Brief: Search the material below for the string "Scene" and extract each line that has it.

(Robot task records)
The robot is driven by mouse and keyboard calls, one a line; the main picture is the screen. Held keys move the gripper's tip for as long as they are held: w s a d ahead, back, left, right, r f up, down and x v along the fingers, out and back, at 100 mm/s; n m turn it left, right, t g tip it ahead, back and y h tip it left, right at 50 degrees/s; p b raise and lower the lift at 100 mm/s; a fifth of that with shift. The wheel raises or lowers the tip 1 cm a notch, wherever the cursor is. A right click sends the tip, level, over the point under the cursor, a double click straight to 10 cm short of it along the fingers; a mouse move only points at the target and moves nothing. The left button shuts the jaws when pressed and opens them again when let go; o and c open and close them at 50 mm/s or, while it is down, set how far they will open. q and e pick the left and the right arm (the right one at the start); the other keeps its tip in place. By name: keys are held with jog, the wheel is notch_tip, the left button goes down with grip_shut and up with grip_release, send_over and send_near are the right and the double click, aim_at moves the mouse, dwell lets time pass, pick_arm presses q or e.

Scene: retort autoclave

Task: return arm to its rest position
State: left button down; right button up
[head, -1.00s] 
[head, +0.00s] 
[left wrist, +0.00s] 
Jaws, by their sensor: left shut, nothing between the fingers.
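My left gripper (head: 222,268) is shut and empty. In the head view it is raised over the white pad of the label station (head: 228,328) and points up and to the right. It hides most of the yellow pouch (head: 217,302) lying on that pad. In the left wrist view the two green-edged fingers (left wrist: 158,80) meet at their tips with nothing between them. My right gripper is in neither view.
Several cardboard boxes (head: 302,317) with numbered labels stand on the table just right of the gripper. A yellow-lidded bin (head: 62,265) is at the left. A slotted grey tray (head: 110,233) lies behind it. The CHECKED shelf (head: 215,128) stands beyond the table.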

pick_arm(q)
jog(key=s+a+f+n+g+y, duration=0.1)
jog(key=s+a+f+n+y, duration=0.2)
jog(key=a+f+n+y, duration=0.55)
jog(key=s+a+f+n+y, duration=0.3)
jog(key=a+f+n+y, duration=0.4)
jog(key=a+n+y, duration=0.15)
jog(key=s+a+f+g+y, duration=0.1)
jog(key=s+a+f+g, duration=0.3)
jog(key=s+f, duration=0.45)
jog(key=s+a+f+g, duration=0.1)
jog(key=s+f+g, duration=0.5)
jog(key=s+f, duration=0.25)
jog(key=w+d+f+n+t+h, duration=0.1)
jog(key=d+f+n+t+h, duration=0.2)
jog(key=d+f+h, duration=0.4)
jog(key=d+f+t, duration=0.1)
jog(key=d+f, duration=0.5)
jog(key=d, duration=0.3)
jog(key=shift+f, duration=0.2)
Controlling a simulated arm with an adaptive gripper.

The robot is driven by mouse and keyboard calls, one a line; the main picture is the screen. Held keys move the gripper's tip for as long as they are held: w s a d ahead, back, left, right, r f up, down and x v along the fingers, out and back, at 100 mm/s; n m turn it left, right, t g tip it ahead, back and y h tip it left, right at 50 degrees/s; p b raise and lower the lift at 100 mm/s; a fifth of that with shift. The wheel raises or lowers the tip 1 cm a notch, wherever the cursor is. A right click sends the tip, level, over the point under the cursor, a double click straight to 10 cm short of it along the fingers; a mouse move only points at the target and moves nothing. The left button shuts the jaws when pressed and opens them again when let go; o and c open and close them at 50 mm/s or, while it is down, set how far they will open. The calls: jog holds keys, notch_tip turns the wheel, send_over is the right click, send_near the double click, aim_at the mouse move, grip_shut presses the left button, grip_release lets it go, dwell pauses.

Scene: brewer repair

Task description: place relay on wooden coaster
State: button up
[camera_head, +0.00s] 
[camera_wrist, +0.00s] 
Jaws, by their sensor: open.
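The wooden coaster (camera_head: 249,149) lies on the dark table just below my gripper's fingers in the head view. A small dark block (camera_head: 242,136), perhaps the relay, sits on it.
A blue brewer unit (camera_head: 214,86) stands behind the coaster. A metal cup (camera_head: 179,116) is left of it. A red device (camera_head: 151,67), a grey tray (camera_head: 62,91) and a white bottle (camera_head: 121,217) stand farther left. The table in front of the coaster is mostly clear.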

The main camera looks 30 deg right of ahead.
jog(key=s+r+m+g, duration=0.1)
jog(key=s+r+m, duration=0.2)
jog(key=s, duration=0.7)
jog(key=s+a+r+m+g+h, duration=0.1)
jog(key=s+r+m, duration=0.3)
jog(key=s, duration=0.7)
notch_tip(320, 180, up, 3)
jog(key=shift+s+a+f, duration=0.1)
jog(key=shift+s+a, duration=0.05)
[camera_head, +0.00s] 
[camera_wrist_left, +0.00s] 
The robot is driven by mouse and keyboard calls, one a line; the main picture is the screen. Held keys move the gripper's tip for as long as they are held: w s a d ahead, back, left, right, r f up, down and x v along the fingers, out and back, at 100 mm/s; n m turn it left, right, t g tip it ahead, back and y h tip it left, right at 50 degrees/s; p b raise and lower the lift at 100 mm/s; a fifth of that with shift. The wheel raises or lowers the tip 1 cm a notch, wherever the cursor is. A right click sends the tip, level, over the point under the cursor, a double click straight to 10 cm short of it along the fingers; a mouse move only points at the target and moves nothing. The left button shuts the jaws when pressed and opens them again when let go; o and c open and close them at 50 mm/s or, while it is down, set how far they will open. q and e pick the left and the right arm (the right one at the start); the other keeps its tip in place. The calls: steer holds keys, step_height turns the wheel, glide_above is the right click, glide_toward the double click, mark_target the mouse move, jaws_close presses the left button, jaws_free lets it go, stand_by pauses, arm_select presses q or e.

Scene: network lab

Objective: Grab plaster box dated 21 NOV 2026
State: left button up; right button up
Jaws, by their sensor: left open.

The reply:
Scene: retort autoclave
Scene: brewer repair
Scene: network lab

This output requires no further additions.